Il faut tou­jours                                                                                                                                                                            que                                                                                                                                                                                         quelqu’un                                                                                                                                                                     vienne

De l’espoir est à retrou­ver par les actes quo­ti­di­ens  par le chemin mis devant nous,  par le feu qui n’avait pas goût de cen­dre, par le main­tient de la langue, car dire la chose au plus près de nous est l’éloigner, la regarder au tra­vers du prisme des mots qui apaisent.

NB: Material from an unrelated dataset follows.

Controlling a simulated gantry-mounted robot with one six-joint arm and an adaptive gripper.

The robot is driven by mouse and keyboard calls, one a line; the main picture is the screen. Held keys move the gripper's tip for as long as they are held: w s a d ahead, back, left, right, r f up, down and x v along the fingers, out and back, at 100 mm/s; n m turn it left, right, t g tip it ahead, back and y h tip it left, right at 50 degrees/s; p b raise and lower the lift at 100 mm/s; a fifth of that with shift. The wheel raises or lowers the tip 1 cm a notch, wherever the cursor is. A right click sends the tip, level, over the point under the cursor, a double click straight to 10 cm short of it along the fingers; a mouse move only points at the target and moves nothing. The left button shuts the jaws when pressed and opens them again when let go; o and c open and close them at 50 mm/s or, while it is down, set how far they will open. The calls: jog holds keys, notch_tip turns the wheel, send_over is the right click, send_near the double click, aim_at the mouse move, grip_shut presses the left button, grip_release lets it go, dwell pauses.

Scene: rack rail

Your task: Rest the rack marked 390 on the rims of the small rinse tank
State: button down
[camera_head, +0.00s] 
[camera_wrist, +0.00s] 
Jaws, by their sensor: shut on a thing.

Ces mots vien­nent à tourn­er comme des ombres per­dues, des cer­ti­tudes qui se per­dent. Espèce de revire­ment de la pen­sée, on s’y rac­croche encore où n’importe quel mot devient cri, cri amadoué ou cri de dés­espoir. La phrase désar­tic­ulée se cherche dans toutes les direc­tions. Trois petits points sépar­ent comme des hoquets une suite d’obsessions matéri­al­isées par le mot : amadou, comme si la réponse à tra­vers le mot, de son impos­si­bil­ité même, sur­gis­sait une déchi­rante douceur. Où sommes-nous allés nous per­dre rav­agés d’espérance? Le martèle­ment des mots en con­tre­point lance dans le brasi­er de l’orchestre, éclate, sonne, une perdi­tion d’un et moi à l’autre. Les mots, dans ce pas­sage, n’ont lais­sé de leur sens que le seul écho se réper­cu­tant de l’un à l’autre, unis par phras­es ou isolés comme des corps de sym­bol­es. C’est la rumeur du monde qui revient en mémoire avec ses thèmes, ses obses­sions, ses forte et pianissimo.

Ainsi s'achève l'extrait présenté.